§ GOAL OF THE EXERCISE: Find the word "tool" in the listing; pull out each line holding it.

§ GIVEN INFORMATION:

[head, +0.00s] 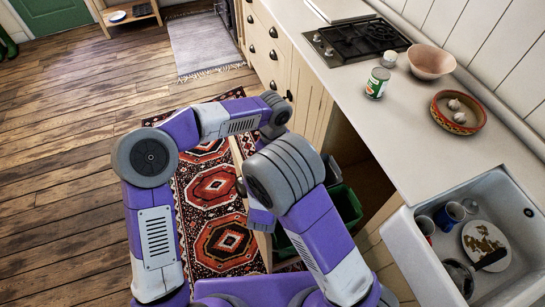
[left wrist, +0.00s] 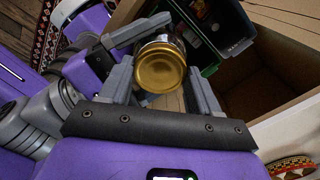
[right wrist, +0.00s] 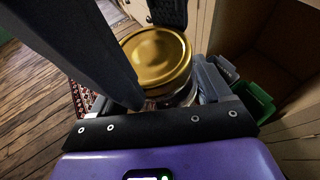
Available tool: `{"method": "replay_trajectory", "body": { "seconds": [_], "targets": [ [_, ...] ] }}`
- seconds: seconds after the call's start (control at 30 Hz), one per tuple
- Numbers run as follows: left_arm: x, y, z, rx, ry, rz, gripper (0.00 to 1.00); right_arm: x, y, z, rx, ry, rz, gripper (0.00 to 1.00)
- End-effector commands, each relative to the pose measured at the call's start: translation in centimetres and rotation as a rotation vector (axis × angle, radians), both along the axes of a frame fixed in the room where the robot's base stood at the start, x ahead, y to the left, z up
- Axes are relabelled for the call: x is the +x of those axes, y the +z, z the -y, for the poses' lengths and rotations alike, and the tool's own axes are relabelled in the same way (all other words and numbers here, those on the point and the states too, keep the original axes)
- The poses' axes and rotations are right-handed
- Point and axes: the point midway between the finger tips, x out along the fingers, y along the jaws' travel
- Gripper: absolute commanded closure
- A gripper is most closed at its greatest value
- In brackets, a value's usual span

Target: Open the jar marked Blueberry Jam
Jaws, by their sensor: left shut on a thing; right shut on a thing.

§ THE REPLY:
Available tool: `{"method": "replay_trajectory", "body": { "seconds": [_], "targets": [ [_, ...] ] }}`
- Axes are relabelled for the call: x is the +x of those axes, y the +z, z the -y, for the poses' lengths and rotations alike, and the tool's own axes are relabelled in the same way (all other words and numbers here, those on the point and the states too, keep the original axes)

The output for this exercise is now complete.